>> START

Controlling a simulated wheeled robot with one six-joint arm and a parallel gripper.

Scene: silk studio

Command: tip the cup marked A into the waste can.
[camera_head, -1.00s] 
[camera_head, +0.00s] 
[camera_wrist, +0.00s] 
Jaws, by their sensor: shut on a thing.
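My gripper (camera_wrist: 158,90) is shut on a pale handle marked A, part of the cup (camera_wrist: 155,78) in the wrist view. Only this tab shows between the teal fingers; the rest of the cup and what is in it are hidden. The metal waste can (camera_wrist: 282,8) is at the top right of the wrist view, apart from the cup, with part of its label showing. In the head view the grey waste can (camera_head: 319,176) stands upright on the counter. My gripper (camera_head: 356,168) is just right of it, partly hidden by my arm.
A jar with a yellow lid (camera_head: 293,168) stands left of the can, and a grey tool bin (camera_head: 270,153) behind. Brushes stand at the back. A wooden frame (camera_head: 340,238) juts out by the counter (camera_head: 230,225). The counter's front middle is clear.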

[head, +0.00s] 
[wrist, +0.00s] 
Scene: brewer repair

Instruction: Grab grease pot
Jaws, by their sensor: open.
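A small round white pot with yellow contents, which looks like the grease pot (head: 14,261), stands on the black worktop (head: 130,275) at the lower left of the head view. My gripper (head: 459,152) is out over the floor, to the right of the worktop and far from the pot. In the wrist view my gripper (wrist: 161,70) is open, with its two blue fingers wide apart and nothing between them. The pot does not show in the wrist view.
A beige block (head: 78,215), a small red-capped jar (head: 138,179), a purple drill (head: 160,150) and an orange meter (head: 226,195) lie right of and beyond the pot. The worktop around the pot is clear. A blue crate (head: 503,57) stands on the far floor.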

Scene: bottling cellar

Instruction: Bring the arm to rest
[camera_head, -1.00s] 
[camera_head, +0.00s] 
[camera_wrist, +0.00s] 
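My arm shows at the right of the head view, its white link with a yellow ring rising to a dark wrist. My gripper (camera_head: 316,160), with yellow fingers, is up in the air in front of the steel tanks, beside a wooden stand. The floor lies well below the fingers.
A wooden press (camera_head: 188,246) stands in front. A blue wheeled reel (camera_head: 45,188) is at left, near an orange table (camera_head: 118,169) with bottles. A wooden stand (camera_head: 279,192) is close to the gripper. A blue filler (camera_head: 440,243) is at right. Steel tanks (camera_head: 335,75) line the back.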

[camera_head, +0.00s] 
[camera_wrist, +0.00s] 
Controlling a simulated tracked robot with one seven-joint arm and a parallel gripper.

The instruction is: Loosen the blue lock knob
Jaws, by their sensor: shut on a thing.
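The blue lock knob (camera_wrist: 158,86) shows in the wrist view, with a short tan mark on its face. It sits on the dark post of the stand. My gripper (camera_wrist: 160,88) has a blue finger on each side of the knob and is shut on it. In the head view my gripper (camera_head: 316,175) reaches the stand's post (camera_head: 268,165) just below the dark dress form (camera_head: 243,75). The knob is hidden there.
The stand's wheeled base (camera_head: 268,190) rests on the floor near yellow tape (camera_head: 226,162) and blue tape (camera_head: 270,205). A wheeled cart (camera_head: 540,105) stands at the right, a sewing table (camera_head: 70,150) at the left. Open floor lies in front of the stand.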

>> END

● Exercise goal
Give all the entries again exactly; leave none out.

● Solution to this exercise
Controlling a simulated wheeled robot with one six-joint arm and a parallel gripper.

Scene: silk studio

Command: tip the cup marked A into the waste can.
[camera_head, -1.00s] 
[camera_head, +0.00s] 
[camera_wrist, +0.00s] 
Jaws, by their sensor: shut on a thing.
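My gripper (camera_wrist: 158,90) is shut on a pale handle marked A, part of the cup (camera_wrist: 155,78) in the wrist view. Only this tab shows between the teal fingers; the rest of the cup and what is in it are hidden. The metal waste can (camera_wrist: 282,8) is at the top right of the wrist view, apart from the cup, with part of its label showing. In the head view the grey waste can (camera_head: 319,176) stands upright on the counter. My gripper (camera_head: 356,168) is just right of it, partly hidden by my arm.
A jar with a yellow lid (camera_head: 293,168) stands left of the can, and a grey tool bin (camera_head: 270,153) behind. Brushes stand at the back. A wooden frame (camera_head: 340,238) juts out by the counter (camera_head: 230,225). The counter's front middle is clear.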

[head, +0.00s] 
[wrist, +0.00s] 
Scene: brewer repair

Instruction: Grab grease pot
Jaws, by their sensor: open.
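A small round white pot with yellow contents, which looks like the grease pot (head: 14,261), stands on the black worktop (head: 130,275) at the lower left of the head view. My gripper (head: 459,152) is out over the floor, to the right of the worktop and far from the pot. In the wrist view my gripper (wrist: 161,70) is open, with its two blue fingers wide apart and nothing between them. The pot does not show in the wrist view.
A beige block (head: 78,215), a small red-capped jar (head: 138,179), a purple drill (head: 160,150) and an orange meter (head: 226,195) lie right of and beyond the pot. The worktop around the pot is clear. A blue crate (head: 503,57) stands on the far floor.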

Scene: bottling cellar

Instruction: Bring the arm to rest
[camera_head, -1.00s] 
[camera_head, +0.00s] 
[camera_wrist, +0.00s] 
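My arm shows at the right of the head view, its white link with a yellow ring rising to a dark wrist. My gripper (camera_head: 316,160), with yellow fingers, is up in the air in front of the steel tanks, beside a wooden stand. The floor lies well below the fingers.
A wooden press (camera_head: 188,246) stands in front. A blue wheeled reel (camera_head: 45,188) is at left, near an orange table (camera_head: 118,169) with bottles. A wooden stand (camera_head: 279,192) is close to the gripper. A blue filler (camera_head: 440,243) is at right. Steel tanks (camera_head: 335,75) line the back.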

[camera_head, +0.00s] 
[camera_wrist, +0.00s] 
Controlling a simulated tracked robot with one seven-joint arm and a parallel gripper.

The instruction is: Loosen the blue lock knob
Jaws, by their sensor: shut on a thing.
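The blue lock knob (camera_wrist: 158,86) shows in the wrist view, with a short tan mark on its face. It sits on the dark post of the stand. My gripper (camera_wrist: 160,88) has a blue finger on each side of the knob and is shut on it. In the head view my gripper (camera_head: 316,175) reaches the stand's post (camera_head: 268,165) just below the dark dress form (camera_head: 243,75). The knob is hidden there.
The stand's wheeled base (camera_head: 268,190) rests on the floor near yellow tape (camera_head: 226,162) and blue tape (camera_head: 270,205). A wheeled cart (camera_head: 540,105) stands at the right, a sewing table (camera_head: 70,150) at the left. Open floor lies in front of the stand.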

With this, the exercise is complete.